FOUNDING PARTNER + BOARD MEMBER, Tokamak / Fusion Generator Design

Carl Weggel is a Board Advisor specializing in Tokamak and Fusion Generator Design, with over 50 years of experience advocating the compact, ultra-high-field-tokamak route to commercial fusion energy. His extensive expertise encompasses building and analyzing magnets, magnetic fields, and magnetic shielding for various applications, including fusion energy, magnetic resonance imaging (MRI), nuclear magnetic resonance (NMR), shielded rooms, and particle beamlines. His notable accomplishment includes saving Harvard University $53 million in magnetic shielding for the Laboratory for Integrated Science and Engineering Building.

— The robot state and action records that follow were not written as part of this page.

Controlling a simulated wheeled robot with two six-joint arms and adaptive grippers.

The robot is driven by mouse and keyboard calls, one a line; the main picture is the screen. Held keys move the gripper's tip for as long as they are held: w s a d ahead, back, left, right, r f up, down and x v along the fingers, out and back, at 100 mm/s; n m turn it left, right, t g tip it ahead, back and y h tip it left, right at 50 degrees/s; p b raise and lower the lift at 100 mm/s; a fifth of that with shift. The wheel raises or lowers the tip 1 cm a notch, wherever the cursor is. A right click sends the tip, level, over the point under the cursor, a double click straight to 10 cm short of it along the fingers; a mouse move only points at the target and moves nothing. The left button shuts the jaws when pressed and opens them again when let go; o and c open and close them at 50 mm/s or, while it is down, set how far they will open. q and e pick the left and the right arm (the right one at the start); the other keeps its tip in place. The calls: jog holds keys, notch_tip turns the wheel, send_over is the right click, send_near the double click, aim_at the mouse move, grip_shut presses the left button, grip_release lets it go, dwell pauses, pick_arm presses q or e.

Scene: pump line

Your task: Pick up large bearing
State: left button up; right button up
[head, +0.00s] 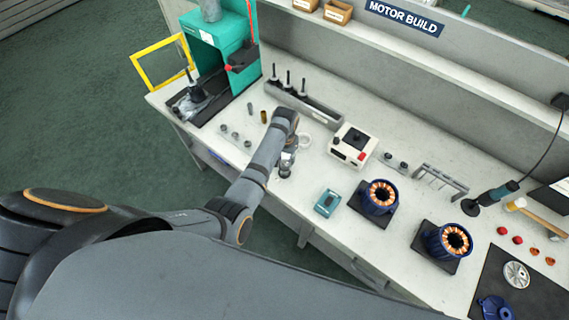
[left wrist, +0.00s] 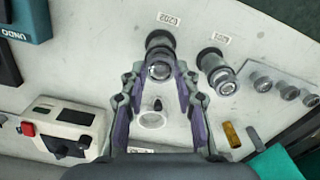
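Two bearing-like parts with dark rims and shiny metal faces stand near small labels on the white bench. The larger-looking bearing (left wrist: 160,65) is at the upper middle of the left wrist view, and the second one (left wrist: 222,81) is to its right. My left gripper (left wrist: 158,74) points at the first, with its fingertips on either side of it. Whether they touch it cannot be told. In the head view my left gripper (head: 286,165) is low over the bench and mostly covers the bearings. My right gripper is not in view.
A white ring (left wrist: 152,119) lies between the fingers' lower parts in the left wrist view. A white box with a red button (head: 353,146) stands to the right in the head view. A grey rack (head: 304,104) is behind; a teal press (head: 221,50) stands left.

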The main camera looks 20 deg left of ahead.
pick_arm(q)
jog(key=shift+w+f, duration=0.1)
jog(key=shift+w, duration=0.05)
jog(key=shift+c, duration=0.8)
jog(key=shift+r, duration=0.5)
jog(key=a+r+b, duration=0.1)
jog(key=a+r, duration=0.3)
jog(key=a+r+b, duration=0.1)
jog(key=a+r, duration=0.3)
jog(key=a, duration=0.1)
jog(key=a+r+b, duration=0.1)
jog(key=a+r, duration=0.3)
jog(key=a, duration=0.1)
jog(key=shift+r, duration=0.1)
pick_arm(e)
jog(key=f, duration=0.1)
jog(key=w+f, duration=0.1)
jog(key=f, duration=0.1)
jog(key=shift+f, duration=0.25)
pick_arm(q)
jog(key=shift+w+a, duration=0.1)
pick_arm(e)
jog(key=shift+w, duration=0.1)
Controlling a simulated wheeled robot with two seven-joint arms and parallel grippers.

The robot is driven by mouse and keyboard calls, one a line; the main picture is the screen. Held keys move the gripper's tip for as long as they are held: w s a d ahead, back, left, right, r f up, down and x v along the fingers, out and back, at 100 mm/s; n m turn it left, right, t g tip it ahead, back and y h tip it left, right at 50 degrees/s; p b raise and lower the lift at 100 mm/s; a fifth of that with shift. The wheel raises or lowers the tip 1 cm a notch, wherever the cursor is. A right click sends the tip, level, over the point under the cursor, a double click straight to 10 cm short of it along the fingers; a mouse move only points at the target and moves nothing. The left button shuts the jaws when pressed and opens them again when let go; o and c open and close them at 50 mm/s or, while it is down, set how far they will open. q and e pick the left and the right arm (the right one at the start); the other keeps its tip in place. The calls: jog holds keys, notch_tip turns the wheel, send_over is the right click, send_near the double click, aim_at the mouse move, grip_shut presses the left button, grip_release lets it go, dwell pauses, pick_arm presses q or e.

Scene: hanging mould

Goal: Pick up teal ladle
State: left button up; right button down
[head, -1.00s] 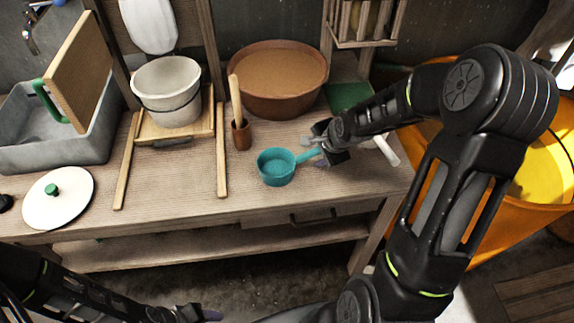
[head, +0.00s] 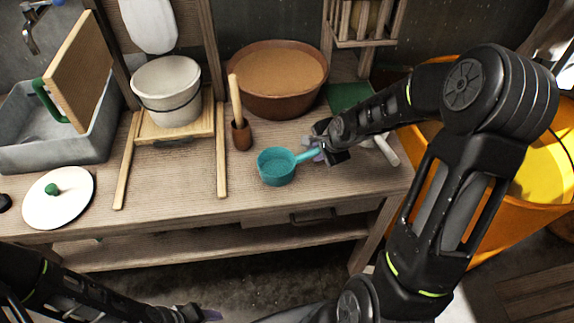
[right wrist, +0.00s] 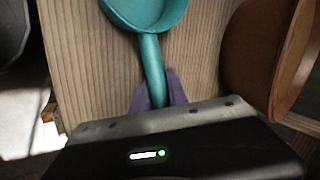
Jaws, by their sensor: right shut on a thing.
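The teal ladle (head: 276,168) is on the wooden table, with its round bowl to the left and its handle pointing right. My right gripper (head: 318,151) is shut on the handle of the ladle. In the right wrist view the teal bowl (right wrist: 146,10) is at the top, and its handle runs down between the purple fingertips (right wrist: 158,92). I cannot tell whether the bowl is touching the table or just above it. My left gripper (head: 200,314) is low at the bottom edge, away from the table top; its fingers are too small to read.
A brown basin (head: 278,108) stands behind the ladle. A small brown cup (head: 241,137) with a wooden stick is to its left. A white pot (head: 168,100), a white lid (head: 58,212) and a grey sink (head: 60,150) are further left. An orange tub (head: 490,222) is right of the table.

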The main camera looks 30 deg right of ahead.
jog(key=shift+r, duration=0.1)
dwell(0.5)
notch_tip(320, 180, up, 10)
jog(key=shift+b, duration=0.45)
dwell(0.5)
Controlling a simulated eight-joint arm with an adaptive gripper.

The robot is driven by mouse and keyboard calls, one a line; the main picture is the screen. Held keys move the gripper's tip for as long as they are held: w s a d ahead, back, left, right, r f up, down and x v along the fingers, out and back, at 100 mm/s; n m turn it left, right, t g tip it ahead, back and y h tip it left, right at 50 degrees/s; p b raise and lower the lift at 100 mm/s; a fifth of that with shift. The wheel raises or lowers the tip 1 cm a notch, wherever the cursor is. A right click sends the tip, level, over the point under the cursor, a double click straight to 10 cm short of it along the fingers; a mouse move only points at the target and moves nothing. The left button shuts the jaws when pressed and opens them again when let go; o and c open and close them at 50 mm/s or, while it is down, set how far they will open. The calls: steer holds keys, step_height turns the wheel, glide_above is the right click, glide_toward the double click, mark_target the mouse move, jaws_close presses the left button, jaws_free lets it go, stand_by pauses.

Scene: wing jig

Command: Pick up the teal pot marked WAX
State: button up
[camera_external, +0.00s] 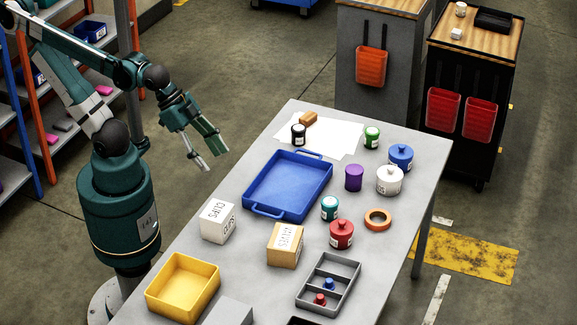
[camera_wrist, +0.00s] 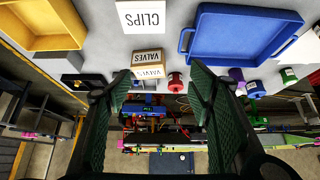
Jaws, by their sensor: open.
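The teal pot (camera_external: 330,208) stands upright on the grey table, just off the right side of the blue tray. It has a pale label too small to read. My gripper (camera_external: 215,158) is open and empty, hanging in the air off the table's left side, well away from the pot. In the wrist view the two fingers of my gripper (camera_wrist: 158,75) are spread apart with nothing between them. I cannot make out the teal pot in that view; a finger may hide it.
Near the pot stand a red pot (camera_external: 341,235), a purple pot (camera_external: 354,178), a white pot (camera_external: 389,181) and an orange ring (camera_external: 386,222). The blue tray (camera_external: 250,188), CLIPS box (camera_external: 217,222) and VALVES box (camera_external: 284,246) lie between my gripper's side and the pots.

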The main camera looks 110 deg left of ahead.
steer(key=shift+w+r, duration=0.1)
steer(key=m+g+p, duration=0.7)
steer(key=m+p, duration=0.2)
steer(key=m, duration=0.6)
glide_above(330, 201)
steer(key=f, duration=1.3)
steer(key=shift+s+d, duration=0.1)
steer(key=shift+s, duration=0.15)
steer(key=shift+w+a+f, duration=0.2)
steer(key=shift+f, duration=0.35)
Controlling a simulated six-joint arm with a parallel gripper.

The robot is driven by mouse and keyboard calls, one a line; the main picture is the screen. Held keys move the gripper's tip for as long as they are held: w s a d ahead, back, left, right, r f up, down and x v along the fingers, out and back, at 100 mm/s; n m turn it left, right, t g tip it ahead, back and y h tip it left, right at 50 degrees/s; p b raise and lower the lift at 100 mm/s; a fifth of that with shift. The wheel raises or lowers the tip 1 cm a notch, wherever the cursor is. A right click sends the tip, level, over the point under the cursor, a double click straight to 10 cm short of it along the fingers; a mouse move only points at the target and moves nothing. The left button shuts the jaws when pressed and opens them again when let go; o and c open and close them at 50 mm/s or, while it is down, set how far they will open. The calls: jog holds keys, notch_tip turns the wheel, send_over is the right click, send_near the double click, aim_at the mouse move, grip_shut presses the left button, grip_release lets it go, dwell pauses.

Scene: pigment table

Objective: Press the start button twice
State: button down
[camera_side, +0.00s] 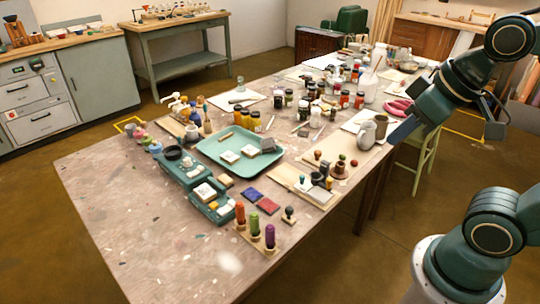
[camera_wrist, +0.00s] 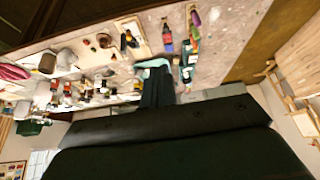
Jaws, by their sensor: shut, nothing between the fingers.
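Two teal machines stand near the table's front left part in the side view. One (camera_side: 192,172) has a round black top, and the other (camera_side: 222,212) has a pale square plate and small pale parts on its front. I cannot tell which small part is the start button. My gripper (camera_side: 400,133) is at the table's right edge, raised and well apart from both machines. In the wrist view my gripper (camera_wrist: 157,75) shows as dark fingers held together, with nothing between them.
A teal tray (camera_side: 268,172) with pale blocks lies mid-table. Red, green and purple stampers (camera_side: 254,224) stand right of the front machine, beside blue and red pads (camera_side: 269,206). Jars and bottles (camera_side: 325,95) crowd the far half. The table's front left (camera_side: 130,220) is clear.

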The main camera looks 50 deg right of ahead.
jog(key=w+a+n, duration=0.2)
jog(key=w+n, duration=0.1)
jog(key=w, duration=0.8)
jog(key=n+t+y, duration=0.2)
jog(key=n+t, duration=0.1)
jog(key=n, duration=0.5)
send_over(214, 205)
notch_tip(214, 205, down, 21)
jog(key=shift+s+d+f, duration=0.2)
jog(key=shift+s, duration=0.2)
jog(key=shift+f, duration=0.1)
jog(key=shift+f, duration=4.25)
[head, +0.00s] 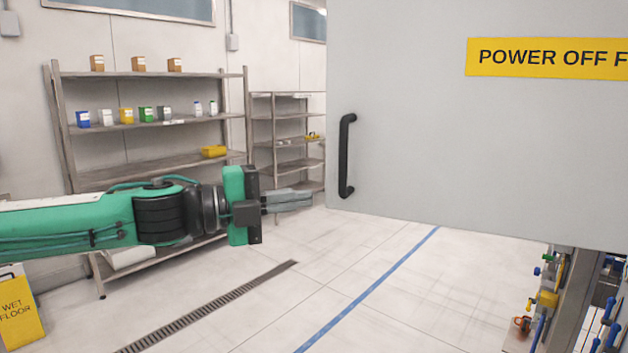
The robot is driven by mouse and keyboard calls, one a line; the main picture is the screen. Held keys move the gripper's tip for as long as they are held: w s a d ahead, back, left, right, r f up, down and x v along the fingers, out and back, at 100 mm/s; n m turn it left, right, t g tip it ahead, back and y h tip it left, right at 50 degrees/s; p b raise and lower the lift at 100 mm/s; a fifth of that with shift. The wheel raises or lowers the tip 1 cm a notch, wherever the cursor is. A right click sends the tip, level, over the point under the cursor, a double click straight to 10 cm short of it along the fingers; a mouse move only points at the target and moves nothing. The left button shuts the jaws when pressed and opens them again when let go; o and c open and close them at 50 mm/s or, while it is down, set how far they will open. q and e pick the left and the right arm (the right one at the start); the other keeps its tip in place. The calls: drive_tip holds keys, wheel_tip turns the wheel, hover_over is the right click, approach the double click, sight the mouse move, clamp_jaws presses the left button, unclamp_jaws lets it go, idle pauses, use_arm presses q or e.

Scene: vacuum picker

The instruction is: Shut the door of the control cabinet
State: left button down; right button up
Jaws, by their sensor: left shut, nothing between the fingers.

Carl served as a Senior Magnet Design Engineer at the Massachusetts Institute of Technology (MIT) from 1961 to 1966, where he worked on magnets for research, NMR, controlled thermonuclear fusion, and magnetic propulsion. This work involved magnetic fields, Lorentz forces, stresses, strains (deflections), and thermal analysis. Between 1973 and 1975, he designed the 14-tesla Toroidal Field (TF) magnet for MIT's record-setting tokamak, Alcator "C". Alcator “C” is renowned for being the world's highest-field tokamak and one of the most powerful superconductors. Carl's design, analysis, and optimization of Alcator “C”'s liquid-nitrogen-cooled, toroidal-field coils significantly reduced the cost to one-tenth that of competitors.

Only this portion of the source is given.